Published online by Cambridge University Press: 12 January 2010
When F. Scott Fitzgerald (b. 1896) died of a heart attack at age forty-four, on December 21, 1940, in Hollywood, he left behind a novel-in-progress about the motion picture industry. A few weeks later, his companion, the Hollywood columnist Sheilah Graham, sent the author's draft materials to his editor, Maxwell Perkins, at Charles Scribner's Sons. After considering several options, including hiring another writer to complete the work following Fitzgerald's outlines and notes, Perkins enlisted the literary critic (and friend of Fitzgerald) Edmund Wilson – whom Graham had also contacted shortly after the author's death – to shape and edit the manuscript for publication. As titles, Fitzgerald had considered “Stahr: A Romance,” after the novel's central character, Monroe Stahr, a Hollywood studio executive, and “The Love of the Last Tycoon: A Western,” giving the work a different, perhaps more ironic, genre connotation. Wilson's version was published in October 1941 as The Last Tycoon: An Unfinished Novel, in a volume with The Great Gatsby and five of Fitzgerald's most important short stories.
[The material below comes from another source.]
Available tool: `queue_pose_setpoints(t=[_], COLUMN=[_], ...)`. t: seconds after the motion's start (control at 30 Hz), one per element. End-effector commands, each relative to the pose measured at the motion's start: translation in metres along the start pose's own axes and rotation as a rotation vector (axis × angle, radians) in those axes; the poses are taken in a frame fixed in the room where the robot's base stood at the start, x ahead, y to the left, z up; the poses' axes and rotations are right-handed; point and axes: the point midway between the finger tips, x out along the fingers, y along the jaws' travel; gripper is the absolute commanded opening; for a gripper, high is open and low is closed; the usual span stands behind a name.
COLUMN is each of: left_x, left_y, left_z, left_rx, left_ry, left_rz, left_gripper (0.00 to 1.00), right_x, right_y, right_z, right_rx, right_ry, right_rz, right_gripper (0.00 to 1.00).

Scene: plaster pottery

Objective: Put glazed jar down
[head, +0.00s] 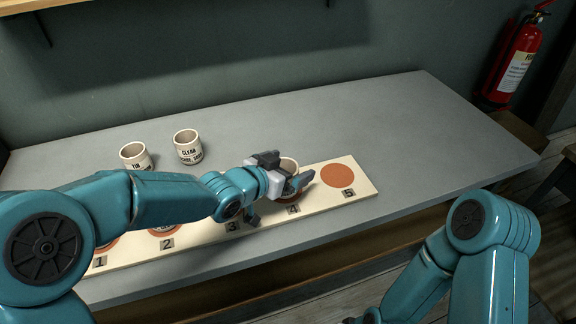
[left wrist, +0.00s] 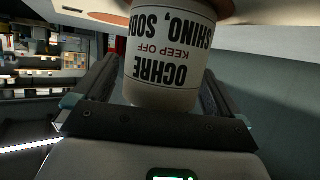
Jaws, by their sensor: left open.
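A pale jar (head: 289,163) stands at the spot numbered 4 on the cream board (head: 362,180), mostly hidden by my left gripper (head: 280,196). In the left wrist view the jar (left wrist: 168,62) appears upside down, with the label "OCHRE", "KEEP OFF" and "SHINO, SODA". It sits between the two fingers of my open left gripper, with a gap showing on the finger sides. Whether a finger touches it I cannot tell. Only a scrap of my right gripper's end shows at the bottom edge of the head view.
Two more labelled jars stand behind the board: one marked "TIN" (head: 135,156) and one marked "CLEAR" (head: 187,147). The terracotta disc at number 5 (head: 337,175) is bare. The grey table (head: 420,125) is clear to the right. A fire extinguisher (head: 515,62) hangs at the back right.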

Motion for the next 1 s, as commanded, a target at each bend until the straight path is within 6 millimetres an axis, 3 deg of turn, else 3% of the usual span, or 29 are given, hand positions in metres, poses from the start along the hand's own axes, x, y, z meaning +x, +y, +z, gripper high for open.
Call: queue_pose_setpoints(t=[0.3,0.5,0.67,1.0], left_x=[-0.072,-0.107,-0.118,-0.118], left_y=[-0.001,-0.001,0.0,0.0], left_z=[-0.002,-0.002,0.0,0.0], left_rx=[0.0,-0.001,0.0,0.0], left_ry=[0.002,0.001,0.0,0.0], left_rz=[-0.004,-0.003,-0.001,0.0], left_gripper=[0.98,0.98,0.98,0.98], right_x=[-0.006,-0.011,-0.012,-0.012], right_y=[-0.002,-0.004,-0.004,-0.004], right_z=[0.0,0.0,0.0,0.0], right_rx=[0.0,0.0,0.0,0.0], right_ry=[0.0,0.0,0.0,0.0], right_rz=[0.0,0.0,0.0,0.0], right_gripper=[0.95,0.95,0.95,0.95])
“Unfinished works by great writers form a category as haunting as it is unsatisfactory,” the novelist Alan Hollinghurst has written. “In gratifying a curiosity about what might have been, they heighten the feeling of loss.” One certainly feels a sense of loss at Fitzgerald's early death, yet in the case of The Last Tycoon what exists in published form seems almost more of a benefaction than a cause for regret.